恋愛作品を書かれる方なら分かると思いますが、私たちの気持ちや言葉は通じないことがあります。
それは私たちの発する言葉の熱量が相手に伝わらないという他者との区切りだったり、
熱量を自身が伝えきれない、想いと言葉の区切りだったり、心と体の区切りでもあると思います。
それらがある故に人はお互いに完全に理解し合うことなど不可能なのですし、それ故に苦しい時もあるし、歩み寄ろうと話し合うこともできるのです。

ですので、そんな心理を踏まえて、
先ほどの土砂降りの笑顔の中に手を差し出してくれる笑顔の君に置き換えてみましょう。
「土砂降りの雨」を私たちの生活で溢れる言葉や、言葉と置き換えて、伝わらない断絶があるけれど、それを超えて、差し伸べられた手は理解し合えた歓びに満ち溢れた光景に繋がるのではないでしょうか?

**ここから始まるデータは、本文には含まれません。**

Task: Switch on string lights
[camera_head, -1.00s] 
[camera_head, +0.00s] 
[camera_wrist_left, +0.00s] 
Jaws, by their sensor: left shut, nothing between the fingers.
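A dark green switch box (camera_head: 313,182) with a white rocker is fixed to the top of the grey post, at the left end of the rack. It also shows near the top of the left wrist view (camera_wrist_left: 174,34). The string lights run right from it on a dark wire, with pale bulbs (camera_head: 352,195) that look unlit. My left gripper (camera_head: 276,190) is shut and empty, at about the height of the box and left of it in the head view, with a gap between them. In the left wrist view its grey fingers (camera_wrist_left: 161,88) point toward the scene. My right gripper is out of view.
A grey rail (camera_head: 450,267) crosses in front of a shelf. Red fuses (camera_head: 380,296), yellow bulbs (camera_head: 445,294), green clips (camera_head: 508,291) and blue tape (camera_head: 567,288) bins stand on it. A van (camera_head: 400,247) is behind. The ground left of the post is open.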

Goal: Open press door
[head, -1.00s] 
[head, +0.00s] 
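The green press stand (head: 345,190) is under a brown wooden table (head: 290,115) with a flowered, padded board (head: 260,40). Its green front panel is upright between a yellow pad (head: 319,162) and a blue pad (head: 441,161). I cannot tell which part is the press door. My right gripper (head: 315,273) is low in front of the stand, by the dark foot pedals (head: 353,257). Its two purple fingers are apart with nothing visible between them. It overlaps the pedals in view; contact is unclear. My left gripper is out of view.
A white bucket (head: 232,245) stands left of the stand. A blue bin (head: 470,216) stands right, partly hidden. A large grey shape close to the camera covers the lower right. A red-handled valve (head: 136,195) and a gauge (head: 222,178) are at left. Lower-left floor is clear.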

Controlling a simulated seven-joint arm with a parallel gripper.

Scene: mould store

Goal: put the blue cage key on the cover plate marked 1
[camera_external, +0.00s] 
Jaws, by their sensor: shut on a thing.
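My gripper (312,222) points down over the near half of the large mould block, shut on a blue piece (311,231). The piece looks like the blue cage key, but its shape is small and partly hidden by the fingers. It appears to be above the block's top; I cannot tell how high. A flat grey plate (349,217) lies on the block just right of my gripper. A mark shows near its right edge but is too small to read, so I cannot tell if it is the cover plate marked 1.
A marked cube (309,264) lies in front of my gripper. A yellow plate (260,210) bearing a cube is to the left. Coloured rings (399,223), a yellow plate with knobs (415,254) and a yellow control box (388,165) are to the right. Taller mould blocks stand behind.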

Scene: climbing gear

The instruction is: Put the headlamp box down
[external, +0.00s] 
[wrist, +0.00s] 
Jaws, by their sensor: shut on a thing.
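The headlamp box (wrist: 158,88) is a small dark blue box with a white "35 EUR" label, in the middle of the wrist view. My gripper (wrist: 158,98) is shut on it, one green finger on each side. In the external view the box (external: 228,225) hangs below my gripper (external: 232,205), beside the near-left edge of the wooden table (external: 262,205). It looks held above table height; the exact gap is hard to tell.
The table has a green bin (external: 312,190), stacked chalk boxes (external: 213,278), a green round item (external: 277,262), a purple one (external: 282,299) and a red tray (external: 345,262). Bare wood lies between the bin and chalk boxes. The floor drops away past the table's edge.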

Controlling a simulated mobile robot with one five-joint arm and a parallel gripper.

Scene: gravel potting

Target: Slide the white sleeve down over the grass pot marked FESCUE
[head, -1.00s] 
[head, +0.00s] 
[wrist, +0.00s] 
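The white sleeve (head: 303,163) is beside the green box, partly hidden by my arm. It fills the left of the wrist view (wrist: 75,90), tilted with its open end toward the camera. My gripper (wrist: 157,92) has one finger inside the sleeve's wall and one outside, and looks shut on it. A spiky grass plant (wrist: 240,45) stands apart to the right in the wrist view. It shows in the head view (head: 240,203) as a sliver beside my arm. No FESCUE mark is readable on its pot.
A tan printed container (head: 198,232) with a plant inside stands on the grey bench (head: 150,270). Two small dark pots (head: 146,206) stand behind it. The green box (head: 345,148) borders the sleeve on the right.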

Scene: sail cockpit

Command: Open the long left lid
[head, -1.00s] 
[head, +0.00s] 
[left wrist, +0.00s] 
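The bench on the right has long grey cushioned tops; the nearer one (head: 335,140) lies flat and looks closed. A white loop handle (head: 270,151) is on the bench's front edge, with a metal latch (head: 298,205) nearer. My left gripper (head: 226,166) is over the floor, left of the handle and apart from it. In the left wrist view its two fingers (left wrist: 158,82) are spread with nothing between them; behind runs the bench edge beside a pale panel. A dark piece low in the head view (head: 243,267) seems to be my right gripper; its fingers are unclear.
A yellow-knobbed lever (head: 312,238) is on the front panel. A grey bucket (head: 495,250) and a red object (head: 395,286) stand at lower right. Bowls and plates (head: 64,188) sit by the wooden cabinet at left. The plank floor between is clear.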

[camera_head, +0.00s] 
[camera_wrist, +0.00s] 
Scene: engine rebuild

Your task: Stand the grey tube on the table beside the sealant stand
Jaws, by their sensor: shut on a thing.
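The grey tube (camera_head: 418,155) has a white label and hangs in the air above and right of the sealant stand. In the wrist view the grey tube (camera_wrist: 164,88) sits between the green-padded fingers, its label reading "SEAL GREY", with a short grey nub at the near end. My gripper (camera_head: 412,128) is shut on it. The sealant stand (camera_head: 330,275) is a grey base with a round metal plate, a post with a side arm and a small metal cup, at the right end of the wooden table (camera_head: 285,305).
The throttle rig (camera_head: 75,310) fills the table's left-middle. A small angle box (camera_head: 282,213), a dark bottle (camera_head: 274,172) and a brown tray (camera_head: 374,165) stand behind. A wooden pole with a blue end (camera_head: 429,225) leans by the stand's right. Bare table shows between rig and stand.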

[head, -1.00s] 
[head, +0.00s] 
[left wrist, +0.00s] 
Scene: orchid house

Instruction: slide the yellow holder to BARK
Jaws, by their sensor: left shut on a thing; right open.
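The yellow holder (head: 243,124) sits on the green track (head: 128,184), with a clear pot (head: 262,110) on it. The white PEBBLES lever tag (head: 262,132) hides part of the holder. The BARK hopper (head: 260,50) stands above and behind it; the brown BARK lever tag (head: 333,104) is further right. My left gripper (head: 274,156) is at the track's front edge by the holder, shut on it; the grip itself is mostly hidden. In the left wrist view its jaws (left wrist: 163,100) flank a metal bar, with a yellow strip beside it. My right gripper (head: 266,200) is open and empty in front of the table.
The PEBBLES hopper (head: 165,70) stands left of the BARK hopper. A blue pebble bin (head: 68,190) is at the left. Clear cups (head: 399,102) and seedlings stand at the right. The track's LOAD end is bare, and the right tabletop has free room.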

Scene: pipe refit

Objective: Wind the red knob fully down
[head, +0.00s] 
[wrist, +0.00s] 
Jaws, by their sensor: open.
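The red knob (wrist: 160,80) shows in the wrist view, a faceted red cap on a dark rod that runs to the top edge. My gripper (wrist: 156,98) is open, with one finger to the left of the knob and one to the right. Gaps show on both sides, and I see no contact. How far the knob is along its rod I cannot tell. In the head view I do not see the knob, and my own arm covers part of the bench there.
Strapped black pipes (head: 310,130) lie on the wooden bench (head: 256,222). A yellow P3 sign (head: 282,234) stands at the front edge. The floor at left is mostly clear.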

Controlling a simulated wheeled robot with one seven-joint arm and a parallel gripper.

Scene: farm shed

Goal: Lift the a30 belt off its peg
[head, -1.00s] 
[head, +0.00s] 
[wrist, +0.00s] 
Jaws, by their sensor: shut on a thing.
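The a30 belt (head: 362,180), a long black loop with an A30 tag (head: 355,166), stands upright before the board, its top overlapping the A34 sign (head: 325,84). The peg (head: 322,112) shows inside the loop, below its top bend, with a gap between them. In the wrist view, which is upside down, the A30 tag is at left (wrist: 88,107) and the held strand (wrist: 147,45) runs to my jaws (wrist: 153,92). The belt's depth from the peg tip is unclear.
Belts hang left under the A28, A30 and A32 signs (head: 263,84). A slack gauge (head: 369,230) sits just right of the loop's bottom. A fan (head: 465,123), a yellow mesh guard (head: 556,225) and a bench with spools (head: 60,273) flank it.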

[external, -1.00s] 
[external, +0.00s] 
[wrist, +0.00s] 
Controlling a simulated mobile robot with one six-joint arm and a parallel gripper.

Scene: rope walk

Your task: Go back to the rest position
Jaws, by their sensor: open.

そう考えていく過程を踏まえて、表現していくと創作って楽しくないですか?
Twitterでの創作は新しい表現を目指すアートって人もいるでしょうし、
どう理解されて、どう発信されるかを楽しむ実験場であり、コミュニケーションの場として活用している人もいるでしょうし、
それらに挑戦している人もいらっしゃるでしょう。
そんな彼ら彼女らに自分としては出来ることは「リスペクトはしても、曲解して悪意をもって接したりしない」ことが大事になってくると思います。
お互いに完全に理解し合えないし、全ての意見を肯定し合えるわけでもない。
けれども、同じ場で遊んでいる……リアルの生活もある人同士なので。
楽しむ場としての最低限の礼儀は忘れないでいきたいですね。

とまぁ、「お題の時点ですごいと書くことないよね」と言い訳をしてみした(๑>◡<๑)
お題作者さんは、もちろん。他の表現者の方も皆様このような葛藤をされていると思います。
皆様ありがとうございます! これからもよろしくお願いします。